- _Aim of the exercise_
Gather from the material every line that contains the string "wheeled".

- _Dataset excerpts_
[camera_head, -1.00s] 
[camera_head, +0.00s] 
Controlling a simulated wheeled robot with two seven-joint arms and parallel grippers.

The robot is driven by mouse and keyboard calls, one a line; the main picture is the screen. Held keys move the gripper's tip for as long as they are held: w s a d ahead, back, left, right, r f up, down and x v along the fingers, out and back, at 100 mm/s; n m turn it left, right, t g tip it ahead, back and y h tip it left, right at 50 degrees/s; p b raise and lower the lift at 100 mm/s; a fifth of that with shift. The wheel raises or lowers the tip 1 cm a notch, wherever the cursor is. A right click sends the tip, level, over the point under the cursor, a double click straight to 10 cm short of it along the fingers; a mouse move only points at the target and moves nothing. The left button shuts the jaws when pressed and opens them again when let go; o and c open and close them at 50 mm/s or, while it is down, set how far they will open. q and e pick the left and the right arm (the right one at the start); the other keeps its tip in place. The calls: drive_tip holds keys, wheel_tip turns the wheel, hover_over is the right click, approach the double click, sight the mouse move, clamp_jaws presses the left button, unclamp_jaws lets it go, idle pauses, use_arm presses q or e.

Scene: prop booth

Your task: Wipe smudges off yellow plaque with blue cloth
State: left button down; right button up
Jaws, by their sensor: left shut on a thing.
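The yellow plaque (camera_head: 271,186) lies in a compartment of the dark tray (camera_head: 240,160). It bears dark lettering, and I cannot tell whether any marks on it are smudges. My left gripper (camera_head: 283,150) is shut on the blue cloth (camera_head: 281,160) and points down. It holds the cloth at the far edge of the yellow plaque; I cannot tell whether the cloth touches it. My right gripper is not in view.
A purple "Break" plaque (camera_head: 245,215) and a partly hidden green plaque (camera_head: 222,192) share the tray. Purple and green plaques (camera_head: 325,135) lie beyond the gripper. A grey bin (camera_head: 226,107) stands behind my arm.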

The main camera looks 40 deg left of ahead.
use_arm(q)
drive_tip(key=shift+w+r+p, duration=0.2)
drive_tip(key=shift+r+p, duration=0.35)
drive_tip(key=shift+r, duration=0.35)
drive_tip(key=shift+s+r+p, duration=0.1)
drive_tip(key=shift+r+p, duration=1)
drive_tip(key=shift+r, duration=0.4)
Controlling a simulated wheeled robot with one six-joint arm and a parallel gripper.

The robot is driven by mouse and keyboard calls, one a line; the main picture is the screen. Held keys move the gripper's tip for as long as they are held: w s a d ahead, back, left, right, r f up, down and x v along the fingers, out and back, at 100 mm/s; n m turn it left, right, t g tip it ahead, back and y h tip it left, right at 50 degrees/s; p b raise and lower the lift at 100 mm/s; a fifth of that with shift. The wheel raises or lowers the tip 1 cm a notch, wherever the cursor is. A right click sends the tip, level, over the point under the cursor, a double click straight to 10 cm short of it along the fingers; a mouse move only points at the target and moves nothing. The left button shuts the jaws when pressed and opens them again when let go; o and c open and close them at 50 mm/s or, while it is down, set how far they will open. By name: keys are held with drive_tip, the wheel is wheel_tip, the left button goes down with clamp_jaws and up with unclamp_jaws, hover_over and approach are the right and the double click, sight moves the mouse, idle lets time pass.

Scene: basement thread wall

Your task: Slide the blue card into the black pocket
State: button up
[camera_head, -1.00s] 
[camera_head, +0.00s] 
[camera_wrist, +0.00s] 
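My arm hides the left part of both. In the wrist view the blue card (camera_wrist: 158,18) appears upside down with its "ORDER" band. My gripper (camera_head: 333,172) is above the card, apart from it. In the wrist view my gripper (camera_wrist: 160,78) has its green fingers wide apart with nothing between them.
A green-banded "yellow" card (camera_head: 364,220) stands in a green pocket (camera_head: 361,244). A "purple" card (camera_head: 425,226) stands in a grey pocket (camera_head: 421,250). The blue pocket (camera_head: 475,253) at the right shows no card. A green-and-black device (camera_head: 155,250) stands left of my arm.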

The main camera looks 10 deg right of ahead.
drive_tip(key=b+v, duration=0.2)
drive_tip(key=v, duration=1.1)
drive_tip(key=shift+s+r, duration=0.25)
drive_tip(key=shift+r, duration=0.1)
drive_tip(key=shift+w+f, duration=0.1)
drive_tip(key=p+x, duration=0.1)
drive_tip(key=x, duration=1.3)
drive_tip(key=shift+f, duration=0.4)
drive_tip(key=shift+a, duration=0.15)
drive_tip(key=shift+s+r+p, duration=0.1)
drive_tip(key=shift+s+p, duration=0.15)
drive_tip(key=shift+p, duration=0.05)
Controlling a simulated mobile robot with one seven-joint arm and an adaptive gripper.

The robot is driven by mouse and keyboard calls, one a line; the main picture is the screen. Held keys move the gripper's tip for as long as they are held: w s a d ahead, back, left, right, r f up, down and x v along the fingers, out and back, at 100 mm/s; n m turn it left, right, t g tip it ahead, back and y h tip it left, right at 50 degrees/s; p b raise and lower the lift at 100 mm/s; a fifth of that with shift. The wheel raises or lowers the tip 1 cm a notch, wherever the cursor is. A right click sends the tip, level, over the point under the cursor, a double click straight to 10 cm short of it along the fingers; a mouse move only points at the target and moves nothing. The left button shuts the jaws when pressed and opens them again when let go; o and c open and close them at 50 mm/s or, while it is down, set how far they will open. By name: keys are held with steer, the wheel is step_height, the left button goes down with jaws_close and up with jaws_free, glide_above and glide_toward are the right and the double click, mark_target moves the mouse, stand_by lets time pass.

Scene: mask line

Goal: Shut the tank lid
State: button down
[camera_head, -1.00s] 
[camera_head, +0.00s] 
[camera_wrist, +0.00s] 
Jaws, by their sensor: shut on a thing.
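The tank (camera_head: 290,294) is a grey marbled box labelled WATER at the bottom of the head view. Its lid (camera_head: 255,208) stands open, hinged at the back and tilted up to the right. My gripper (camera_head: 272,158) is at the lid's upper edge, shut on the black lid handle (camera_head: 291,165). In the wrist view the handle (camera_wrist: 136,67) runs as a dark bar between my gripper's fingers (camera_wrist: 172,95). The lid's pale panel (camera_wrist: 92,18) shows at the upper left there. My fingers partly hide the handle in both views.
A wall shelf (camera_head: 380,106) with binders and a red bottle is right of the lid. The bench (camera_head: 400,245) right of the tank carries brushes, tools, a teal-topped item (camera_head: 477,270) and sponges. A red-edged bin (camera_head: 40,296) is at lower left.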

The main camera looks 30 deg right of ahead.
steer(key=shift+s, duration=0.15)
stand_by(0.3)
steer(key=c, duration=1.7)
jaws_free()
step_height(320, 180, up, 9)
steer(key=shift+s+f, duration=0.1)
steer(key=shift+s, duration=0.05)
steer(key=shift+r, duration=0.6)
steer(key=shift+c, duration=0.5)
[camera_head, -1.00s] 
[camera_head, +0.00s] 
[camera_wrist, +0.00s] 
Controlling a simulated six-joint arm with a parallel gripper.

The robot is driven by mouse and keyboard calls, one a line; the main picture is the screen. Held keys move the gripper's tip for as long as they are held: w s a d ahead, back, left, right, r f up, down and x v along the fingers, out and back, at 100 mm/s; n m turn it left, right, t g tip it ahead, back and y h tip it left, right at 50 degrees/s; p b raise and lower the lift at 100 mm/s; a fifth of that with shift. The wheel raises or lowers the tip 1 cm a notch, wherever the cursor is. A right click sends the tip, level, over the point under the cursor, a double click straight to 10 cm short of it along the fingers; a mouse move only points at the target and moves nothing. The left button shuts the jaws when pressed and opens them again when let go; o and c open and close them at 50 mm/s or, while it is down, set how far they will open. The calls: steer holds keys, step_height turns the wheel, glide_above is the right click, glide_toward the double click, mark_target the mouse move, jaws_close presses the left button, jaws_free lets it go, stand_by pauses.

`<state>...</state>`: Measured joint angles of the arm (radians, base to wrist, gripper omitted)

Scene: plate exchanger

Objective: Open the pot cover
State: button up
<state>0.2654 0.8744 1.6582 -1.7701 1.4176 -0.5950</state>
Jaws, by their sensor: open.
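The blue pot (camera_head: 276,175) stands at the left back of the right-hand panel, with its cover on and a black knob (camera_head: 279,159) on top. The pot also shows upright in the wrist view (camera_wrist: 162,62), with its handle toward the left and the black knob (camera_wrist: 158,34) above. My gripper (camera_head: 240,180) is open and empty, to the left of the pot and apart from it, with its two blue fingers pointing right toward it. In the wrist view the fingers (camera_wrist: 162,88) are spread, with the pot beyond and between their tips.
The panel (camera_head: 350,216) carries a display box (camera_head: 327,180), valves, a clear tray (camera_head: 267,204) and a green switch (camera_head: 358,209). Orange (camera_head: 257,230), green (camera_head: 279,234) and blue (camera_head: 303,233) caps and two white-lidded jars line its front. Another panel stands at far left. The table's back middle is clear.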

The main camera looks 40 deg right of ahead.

- _Task output_
Controlling a simulated wheeled robot with two seven-joint arms and parallel grippers.
Controlling a simulated wheeled robot with one six-joint arm and a parallel gripper.

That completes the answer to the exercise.